I'm glad I got out of my comfort zone and read this book of short stories. Munro knows how to set a scene and develop a character in a matter of paragraphs, which is nothing short of astounding. Her writing is flawless, but I just couldn't get behind the dreary hopelessness of all the characters and their situations. It's certainly true-to-life, but just not my thing.
I love all of Alice Munro's short stories, and she shows the same careful attention to seemingly undramatic moments in these stories as she does in her later work. Nonetheless, this is her first collection of short stories, and I like her later stories better. These feel somewhat less subtle to me than her later work. I did love the title story.
This should be a 5-star for quality - I can't fault the spare prose and the way it speaks mind-to-mind, without ever a false note. There was a range of moods and I think my favourites were the creepy (The Office), the bittersweet (Walker Brothers Cowboy), the uncannily evocative of adolescence (Red Dress - 1946). I will have to read more Munro, when I can take the melancholy.
One more debt I owe Cheryl Strayed, her enthusiasm for Alice Munro in Wild got me to finally get over my bias against short stories (an admittedly irrational bias) and read. So glad I did. You can't go wrong with the first book by one f our living literary treasures, and I can't wait to read the rest of her work.

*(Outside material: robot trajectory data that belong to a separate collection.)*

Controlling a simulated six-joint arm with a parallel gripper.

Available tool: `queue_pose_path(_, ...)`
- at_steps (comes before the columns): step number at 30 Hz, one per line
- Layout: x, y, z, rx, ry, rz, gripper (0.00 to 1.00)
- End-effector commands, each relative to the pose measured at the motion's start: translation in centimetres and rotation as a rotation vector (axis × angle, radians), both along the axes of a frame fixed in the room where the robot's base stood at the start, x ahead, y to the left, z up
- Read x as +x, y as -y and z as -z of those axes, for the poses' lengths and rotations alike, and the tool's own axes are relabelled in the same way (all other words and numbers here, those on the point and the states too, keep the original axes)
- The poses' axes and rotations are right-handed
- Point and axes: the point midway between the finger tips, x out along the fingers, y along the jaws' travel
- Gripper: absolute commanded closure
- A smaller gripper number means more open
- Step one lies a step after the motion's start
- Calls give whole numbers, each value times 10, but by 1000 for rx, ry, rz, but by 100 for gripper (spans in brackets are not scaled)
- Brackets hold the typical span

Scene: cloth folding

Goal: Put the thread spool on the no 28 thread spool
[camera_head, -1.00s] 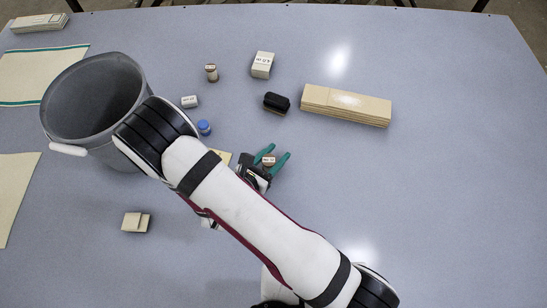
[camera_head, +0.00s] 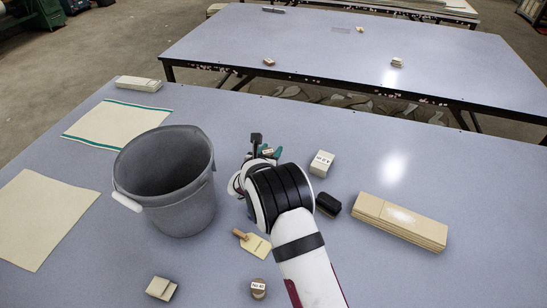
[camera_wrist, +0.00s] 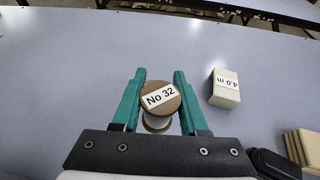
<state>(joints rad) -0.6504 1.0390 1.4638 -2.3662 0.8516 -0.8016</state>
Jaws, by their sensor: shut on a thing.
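A brown thread spool (camera_wrist: 160,98) labelled "No 32" stands between the teal fingers of my gripper (camera_wrist: 160,74) in the wrist view. My gripper is shut on it, and pale thread shows below its top. In the head view, my gripper (camera_head: 267,150) is beyond the dark wrist joint, to the right of the grey bin, with the spool's label barely visible. I see no spool marked 28 in either current view. Another brown spool (camera_head: 258,288), with a label that seems to read "No 40", stands near the front edge of the head view.
A grey bin (camera_head: 178,205) stands left of my arm. A white block (camera_head: 321,163) marked "4.0 m", a black brush-like block (camera_head: 328,204) and a cream stack (camera_head: 400,222) are to the right. A yellow tag (camera_head: 257,246) lies in front. Cloths (camera_head: 40,218) lie left.

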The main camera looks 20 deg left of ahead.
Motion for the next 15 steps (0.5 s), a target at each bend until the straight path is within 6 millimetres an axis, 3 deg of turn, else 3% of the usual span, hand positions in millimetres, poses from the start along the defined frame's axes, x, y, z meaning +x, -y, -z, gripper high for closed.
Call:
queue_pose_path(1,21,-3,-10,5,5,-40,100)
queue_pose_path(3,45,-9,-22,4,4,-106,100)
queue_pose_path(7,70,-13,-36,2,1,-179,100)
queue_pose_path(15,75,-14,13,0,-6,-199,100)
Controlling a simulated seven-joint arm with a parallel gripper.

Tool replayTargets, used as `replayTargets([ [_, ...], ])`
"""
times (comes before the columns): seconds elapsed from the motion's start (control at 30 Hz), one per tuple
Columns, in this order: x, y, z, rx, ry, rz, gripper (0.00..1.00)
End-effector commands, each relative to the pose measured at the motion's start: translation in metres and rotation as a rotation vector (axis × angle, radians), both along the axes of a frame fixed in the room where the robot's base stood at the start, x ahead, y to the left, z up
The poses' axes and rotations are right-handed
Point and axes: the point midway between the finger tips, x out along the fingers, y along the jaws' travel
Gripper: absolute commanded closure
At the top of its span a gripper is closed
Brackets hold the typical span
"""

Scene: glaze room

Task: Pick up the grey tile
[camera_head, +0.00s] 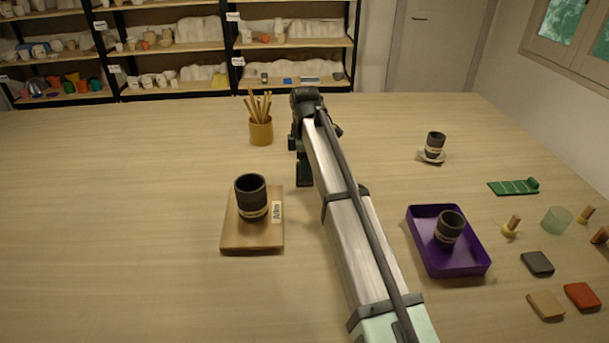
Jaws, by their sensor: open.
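The grey tile (538,262) lies flat on the table at the right, a dark square slab with rounded corners. Nothing covers it.
A purple tray (468,270) holding a dark cup (449,228) stands between my arm and the grey tile. Behind the tile are a wooden-handled tool (511,227), a pale green glass (556,220) and a green strip (513,187). A wooden board (238,240) bears another dark cup (251,197). The left table is clear.

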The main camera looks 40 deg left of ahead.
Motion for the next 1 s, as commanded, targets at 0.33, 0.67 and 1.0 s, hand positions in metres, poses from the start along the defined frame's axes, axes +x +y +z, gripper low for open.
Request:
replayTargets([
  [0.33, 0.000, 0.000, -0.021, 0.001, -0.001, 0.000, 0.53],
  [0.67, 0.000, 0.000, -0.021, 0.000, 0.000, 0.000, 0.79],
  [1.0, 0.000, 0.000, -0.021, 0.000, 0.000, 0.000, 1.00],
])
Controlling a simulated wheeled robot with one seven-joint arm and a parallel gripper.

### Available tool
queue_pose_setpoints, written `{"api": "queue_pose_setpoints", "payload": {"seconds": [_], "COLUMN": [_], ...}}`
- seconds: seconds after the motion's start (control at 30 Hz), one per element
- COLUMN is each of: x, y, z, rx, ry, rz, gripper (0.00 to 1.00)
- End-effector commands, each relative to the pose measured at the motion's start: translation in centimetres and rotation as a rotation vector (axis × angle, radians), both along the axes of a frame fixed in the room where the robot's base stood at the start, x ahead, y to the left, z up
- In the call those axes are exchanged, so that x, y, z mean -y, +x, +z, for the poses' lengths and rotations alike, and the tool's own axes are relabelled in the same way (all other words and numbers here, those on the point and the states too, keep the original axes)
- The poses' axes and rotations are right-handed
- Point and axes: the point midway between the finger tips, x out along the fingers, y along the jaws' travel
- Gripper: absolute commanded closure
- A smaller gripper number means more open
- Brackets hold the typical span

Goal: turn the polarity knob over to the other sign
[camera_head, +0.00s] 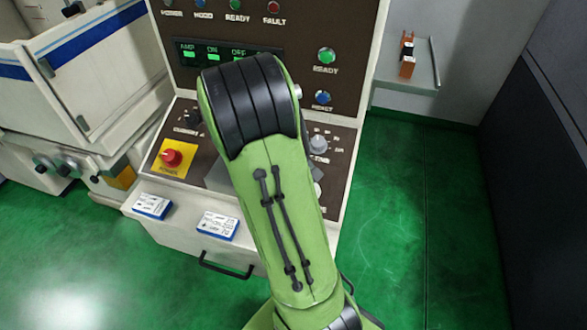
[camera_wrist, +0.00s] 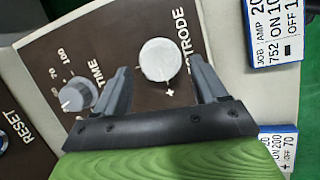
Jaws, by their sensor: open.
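The polarity knob (camera_wrist: 160,60) is a round, pale knob on the brown panel beside the word ELECTRODE in the wrist view. A plus sign shows at its lower edge there; the other sign and the knob's pointer cannot be made out. In the head view, what seems to be its pale edge (camera_head: 318,187) shows beside my arm. My gripper (camera_wrist: 158,70) is open, one finger on each side of the knob in the picture, with a gap on both sides. Whether the fingertips reach down around it cannot be told. In the head view my arm hides the gripper.
A grey ON TIME knob (camera_wrist: 78,94) sits close to one finger. The red emergency button (camera_head: 172,157) on a yellow plate is left of my arm. Two job cards (camera_head: 152,206) (camera_head: 218,226) lie on the front ledge. Open green floor lies to the right.

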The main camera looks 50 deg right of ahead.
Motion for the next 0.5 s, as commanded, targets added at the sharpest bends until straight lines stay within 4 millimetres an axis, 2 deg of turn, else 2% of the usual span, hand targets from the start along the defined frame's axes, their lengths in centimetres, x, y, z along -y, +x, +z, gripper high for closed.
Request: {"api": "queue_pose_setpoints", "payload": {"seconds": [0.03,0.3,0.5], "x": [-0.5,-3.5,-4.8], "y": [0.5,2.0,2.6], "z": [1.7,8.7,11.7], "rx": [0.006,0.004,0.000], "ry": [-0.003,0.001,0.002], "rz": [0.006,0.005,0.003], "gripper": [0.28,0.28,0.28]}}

I really enjoyed this book. You would expect short stories like this to get repetative, but I found each one wholly entertaining in its own right. Munro is confident enough in her art to leave certain aspects of the stories unstated so that the reader has to fill in the blanks. I'm already looking forward to reading more books by this writer.
Just a couple of the stories in this collection fell a little flat for me at the end -- however, every story surprised me in some way, all were masterfully crafted, and all were engrossing or interesting. I love Munro more every time I read another collection. Her stories are about ordinary people but they are gripping and emotional.
The beginning of my campaign to read all of Munro's books...in order. I was 5 years old when this one, her first, came out. Love it. The outskirts of Canadian towns, the young girls and women on the brink of learning some kind of truth about the world or about themselves, the language-always gorgeous, never overdone. Love it all.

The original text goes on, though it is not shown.